**Instructions to follow:** What lies from the line containing "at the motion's" through the line containing "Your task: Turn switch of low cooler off"? Print exactly those lines, with both ends, and no others.

**Data entries:**
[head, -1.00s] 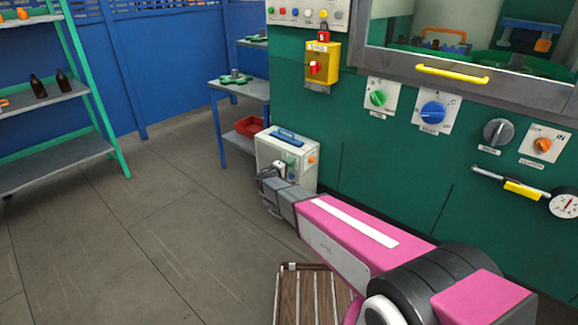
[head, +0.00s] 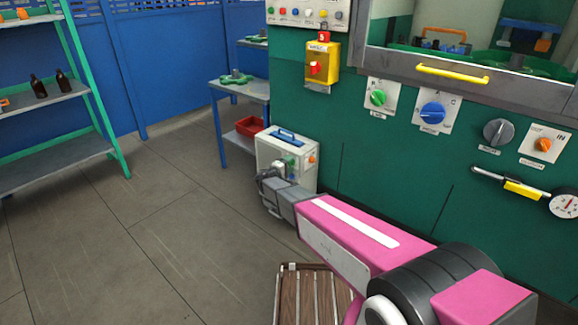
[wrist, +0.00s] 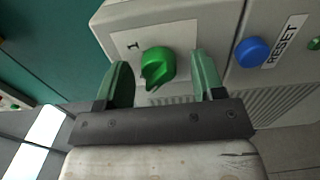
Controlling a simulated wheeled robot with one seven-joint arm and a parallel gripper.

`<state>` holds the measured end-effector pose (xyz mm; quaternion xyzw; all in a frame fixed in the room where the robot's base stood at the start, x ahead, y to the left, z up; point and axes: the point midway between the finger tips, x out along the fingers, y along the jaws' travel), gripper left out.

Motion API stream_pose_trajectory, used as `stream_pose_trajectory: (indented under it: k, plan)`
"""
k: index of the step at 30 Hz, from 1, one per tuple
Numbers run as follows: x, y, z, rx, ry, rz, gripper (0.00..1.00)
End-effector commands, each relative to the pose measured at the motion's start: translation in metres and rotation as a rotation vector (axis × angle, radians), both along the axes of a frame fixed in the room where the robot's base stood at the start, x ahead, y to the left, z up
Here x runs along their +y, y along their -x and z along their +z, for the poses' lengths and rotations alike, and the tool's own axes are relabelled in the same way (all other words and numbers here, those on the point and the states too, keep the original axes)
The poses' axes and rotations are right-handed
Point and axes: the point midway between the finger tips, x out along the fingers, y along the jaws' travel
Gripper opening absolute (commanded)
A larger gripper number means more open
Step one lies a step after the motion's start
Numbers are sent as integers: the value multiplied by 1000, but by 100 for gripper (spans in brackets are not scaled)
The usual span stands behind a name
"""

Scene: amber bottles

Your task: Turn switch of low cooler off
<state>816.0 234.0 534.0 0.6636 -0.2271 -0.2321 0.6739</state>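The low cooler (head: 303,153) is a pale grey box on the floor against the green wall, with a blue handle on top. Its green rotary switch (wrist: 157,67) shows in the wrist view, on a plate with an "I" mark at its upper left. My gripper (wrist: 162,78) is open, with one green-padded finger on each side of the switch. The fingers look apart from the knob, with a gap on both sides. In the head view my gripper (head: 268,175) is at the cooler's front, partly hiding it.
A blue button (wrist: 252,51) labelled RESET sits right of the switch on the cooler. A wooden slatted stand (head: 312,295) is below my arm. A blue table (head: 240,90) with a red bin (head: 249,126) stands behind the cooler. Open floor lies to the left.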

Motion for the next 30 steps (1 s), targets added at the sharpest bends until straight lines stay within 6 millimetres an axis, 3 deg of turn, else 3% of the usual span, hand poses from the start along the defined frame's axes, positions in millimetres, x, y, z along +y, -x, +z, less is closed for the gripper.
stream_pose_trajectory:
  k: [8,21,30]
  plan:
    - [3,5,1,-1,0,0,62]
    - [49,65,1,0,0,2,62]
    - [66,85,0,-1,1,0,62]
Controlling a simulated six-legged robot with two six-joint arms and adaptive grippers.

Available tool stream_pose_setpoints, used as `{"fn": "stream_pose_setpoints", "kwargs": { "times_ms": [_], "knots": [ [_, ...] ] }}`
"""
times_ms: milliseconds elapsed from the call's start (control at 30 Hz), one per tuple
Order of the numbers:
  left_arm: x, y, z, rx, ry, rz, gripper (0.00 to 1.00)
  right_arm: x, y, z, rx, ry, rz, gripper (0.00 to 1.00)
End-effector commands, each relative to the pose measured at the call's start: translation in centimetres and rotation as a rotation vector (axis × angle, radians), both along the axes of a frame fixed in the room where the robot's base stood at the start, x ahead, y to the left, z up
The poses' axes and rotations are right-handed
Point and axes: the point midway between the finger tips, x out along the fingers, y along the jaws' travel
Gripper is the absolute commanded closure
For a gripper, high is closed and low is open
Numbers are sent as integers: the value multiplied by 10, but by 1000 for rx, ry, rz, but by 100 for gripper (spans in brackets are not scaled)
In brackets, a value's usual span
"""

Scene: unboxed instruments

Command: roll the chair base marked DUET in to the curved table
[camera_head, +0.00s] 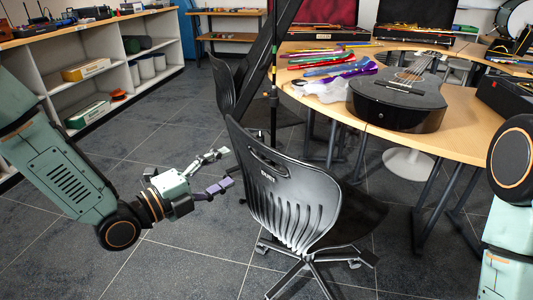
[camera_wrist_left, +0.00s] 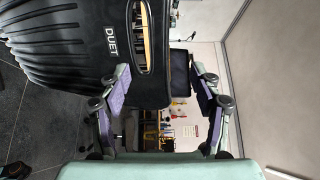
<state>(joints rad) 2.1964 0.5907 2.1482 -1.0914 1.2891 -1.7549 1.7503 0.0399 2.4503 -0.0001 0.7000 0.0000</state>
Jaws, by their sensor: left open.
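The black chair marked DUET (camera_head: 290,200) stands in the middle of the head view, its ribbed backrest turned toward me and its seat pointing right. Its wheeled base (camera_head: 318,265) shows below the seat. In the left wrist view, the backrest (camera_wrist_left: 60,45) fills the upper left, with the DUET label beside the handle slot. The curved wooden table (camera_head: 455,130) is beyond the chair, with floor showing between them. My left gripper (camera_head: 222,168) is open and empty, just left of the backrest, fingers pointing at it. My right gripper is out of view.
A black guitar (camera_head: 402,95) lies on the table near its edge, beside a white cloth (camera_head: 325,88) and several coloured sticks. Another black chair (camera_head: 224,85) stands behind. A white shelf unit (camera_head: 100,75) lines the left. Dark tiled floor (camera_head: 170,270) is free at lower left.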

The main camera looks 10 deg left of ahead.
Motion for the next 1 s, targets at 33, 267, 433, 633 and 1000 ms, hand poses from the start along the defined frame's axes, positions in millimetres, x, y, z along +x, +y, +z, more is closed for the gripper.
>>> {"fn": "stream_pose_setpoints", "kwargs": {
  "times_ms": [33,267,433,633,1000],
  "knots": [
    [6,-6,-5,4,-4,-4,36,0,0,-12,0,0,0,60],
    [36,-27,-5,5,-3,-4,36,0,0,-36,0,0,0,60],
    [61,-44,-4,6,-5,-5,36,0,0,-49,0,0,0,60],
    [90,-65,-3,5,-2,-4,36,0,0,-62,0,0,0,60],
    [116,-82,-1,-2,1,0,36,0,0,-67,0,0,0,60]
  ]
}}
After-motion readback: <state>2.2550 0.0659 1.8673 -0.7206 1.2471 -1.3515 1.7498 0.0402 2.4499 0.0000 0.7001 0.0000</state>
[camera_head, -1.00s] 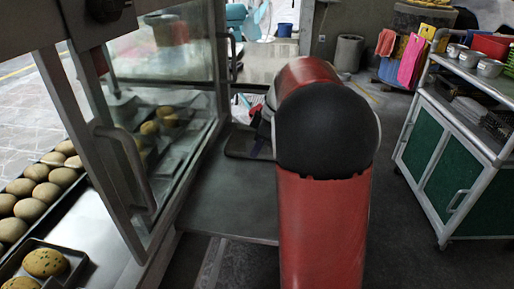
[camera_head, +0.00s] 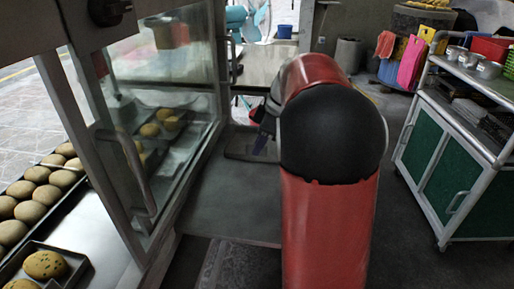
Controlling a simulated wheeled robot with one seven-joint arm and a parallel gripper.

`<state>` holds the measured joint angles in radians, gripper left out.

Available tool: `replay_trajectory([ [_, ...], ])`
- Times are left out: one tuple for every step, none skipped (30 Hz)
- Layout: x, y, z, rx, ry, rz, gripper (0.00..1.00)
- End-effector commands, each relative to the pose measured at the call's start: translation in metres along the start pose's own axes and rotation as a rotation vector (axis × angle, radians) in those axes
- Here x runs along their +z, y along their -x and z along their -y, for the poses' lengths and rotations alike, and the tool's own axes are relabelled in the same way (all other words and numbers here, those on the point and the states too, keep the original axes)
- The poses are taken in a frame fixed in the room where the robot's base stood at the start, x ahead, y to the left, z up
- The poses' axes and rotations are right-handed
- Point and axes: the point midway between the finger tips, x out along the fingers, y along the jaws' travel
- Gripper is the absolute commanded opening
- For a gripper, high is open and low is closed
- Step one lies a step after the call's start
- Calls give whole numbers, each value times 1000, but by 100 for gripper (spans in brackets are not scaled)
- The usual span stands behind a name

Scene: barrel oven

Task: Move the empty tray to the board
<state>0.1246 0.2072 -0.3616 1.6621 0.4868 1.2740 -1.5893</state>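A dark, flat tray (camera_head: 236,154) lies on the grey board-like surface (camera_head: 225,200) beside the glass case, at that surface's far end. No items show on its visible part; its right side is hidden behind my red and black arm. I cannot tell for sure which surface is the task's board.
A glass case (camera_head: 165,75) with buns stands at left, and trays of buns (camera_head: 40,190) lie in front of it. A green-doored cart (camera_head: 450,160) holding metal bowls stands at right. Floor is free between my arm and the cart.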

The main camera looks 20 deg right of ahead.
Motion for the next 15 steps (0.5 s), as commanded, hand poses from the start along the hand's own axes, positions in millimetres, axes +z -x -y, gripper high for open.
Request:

**Answer below:**
End-effector commands, each relative to the pose measured at the motion's start: translation in metres and rotation as a rotation vector (axis × angle, radians), both along the axes of a frame fixed in the room where the robot's base stood at the start, x ahead, y to the left, z up
Here x runs along their +y, y along their -x and z along their +z, for the poses' lengths and rotations alike, and the tool's own axes are relabelled in the same way (all other words and numbers here, those on the point and the states too, keep the original axes)
The poses' axes and rotations are right-handed
Point and axes: the point midway between the finger tips, x out along the fingers, y along the jaws' travel
Gripper opening absolute (commanded)
A larger gripper number means more open
Step one lies a step after the motion's start
Numbers are sent as integers: the value multiplied by 1000, but by 100 for gripper (spans in brackets are not scaled)
The usual span stands behind a name
"""

Scene: amber bottles

Your task: Turn switch of low cooler off

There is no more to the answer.